---- Data segment
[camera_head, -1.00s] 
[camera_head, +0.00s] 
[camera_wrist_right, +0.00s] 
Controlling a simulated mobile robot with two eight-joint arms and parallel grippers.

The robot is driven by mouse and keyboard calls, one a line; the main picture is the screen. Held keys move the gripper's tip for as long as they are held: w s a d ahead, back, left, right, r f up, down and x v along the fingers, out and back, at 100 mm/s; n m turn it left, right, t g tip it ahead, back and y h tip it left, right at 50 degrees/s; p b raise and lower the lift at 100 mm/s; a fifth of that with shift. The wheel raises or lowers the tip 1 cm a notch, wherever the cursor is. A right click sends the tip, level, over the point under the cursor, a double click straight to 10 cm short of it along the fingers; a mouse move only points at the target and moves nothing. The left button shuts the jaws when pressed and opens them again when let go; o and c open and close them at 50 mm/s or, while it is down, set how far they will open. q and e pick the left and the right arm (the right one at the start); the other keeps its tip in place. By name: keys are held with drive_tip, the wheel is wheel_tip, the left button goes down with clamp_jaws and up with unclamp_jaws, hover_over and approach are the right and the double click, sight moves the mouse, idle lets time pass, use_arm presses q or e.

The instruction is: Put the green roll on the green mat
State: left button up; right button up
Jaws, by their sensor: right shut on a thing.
--------
Task to complete →
Repeat the listing in full, keeping every line exactly as it is.

Expected output →
[camera_head, -1.00s] 
[camera_head, +0.00s] 
[camera_wrist_right, +0.00s] 
Controlling a simulated mobile robot with two eight-joint arms and parallel grippers.

The robot is driven by mouse and keyboard calls, one a line; the main picture is the screen. Held keys move the gripper's tip for as long as they are held: w s a d ahead, back, left, right, r f up, down and x v along the fingers, out and back, at 100 mm/s; n m turn it left, right, t g tip it ahead, back and y h tip it left, right at 50 degrees/s; p b raise and lower the lift at 100 mm/s; a fifth of that with shift. The wheel raises or lowers the tip 1 cm a notch, wherever the cursor is. A right click sends the tip, level, over the point under the cursor, a double click straight to 10 cm short of it along the fingers; a mouse move only points at the target and moves nothing. The left button shuts the jaws when pressed and opens them again when let go; o and c open and close them at 50 mm/s or, while it is down, set how far they will open. q and e pick the left and the right arm (the right one at the start); the other keeps its tip in place. By name: keys are held with drive_tip, the wheel is wheel_tip, the left button goes down with clamp_jaws and up with unclamp_jaws, hover_over and approach are the right and the double click, sight moves the mouse, idle lets time pass, use_arm presses q or e.

The instruction is: Put the green roll on the green mat
State: left button up; right button up
Jaws, by their sensor: right shut on a thing.

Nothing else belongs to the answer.